To be sure, when it comes to international political communications, the best PD can never compensate for flawed policy or failed practice. In that respect, so far since last November there appears to have been been rather more hope than change on display.

There are some possible reasons as well to be concerned with the concept of smart power, which I think rests on some highly volatile and possibly incorrect assumptions. Moreover, as soon as PD is placed in any kind of power context or framework, genuine dialogue becomes very difficult.

For more along these lines, you and your readers might be interested in a glance at this short take:

http://themarknews.com/articles/179-smart-power-and-the-diplomatic-surge

Cheers.

Daryl


David Ringrose on July 20, 2009 @ 6:42 am
Nick,
Apart from a more active-sounding approach, the change from PD to Engagement looks like it signals a change on two fronts:
- in terms of the depth of its reach - the White House "Global Engagement Directorate (GED) is supposed to leverage diplomacy, communications, international development and assistance" which suggests a linkage with the real money, which has an impact on the ground.

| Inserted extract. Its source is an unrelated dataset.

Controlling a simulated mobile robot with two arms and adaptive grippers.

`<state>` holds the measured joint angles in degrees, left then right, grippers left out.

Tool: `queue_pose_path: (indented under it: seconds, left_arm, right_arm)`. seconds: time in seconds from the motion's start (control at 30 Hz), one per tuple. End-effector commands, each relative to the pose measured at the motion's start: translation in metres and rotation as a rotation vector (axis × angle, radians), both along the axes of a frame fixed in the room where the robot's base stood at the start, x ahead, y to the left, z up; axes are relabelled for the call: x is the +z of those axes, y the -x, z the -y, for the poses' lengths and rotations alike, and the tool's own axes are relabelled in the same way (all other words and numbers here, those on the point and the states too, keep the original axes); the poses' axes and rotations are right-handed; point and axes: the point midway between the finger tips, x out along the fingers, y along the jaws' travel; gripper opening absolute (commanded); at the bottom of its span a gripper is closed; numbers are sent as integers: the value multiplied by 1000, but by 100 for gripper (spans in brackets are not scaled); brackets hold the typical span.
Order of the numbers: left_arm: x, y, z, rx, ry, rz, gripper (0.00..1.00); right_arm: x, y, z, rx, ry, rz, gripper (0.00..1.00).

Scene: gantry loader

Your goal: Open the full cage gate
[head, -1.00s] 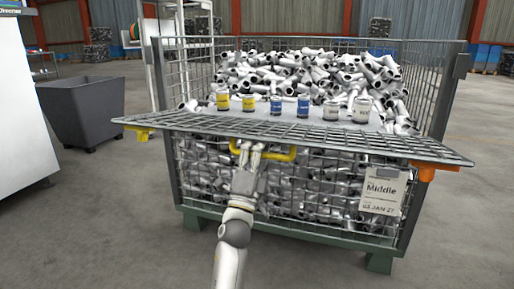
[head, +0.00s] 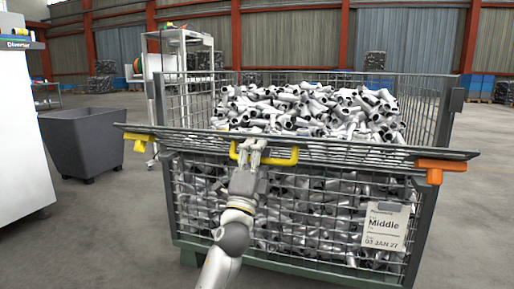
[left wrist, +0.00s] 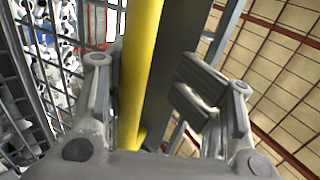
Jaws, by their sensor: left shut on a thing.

Here we in the EU have always been playing catch-up, trying to match the real positive changes brought about by our aid policy with the perception of effectiveness, and with long-term change; and
- in terms of policy – the GED objectives apparently include “leverage …of domestic engagement and outreach in pursuit of a host of national security objectives, including those related to homeland security.”. Does this suggest a fresh look at Smith Mundt?”